## Written problem
Your task is to quote, unchanged, only the lines from the one with "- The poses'" through the one with "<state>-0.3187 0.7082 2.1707", both ends included.

## Provided material
================
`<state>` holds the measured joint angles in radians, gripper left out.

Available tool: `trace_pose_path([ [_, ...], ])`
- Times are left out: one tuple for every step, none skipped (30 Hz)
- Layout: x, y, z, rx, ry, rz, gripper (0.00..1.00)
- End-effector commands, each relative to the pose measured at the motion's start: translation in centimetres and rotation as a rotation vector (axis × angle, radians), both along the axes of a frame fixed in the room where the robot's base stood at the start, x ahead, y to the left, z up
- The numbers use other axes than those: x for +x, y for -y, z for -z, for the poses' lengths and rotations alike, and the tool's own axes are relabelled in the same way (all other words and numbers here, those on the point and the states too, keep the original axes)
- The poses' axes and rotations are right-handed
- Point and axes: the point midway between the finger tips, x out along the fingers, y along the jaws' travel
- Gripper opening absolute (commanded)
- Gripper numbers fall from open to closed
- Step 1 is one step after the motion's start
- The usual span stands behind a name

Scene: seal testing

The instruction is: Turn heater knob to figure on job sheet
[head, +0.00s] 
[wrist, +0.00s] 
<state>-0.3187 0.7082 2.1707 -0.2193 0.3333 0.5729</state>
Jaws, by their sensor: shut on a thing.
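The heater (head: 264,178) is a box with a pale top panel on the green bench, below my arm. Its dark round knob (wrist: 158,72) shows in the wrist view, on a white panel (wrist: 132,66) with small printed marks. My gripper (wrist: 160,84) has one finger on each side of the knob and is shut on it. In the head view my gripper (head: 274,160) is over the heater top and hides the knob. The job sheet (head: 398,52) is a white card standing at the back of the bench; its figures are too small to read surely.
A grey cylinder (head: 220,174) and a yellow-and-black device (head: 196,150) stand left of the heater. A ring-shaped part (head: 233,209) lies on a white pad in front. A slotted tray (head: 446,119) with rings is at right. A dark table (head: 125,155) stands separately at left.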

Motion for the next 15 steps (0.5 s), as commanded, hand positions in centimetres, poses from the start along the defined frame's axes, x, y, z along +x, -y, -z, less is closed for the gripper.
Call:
================
## Task result
- The poses' axes and rotations are right-handed
- Point and axes: the point midway between the finger tips, x out along the fingers, y along the jaws' travel
- Gripper opening absolute (commanded)
- Gripper numbers fall from open to closed
- Step 1 is one step after the motion's start
- The usual span stands behind a name

Scene: seal testing

The instruction is: Turn heater knob to figure on job sheet
[head, +0.00s] 
[wrist, +0.00s] 
<state>-0.3187 0.7082 2.1707 -0.2193 0.3333 0.5729</state>

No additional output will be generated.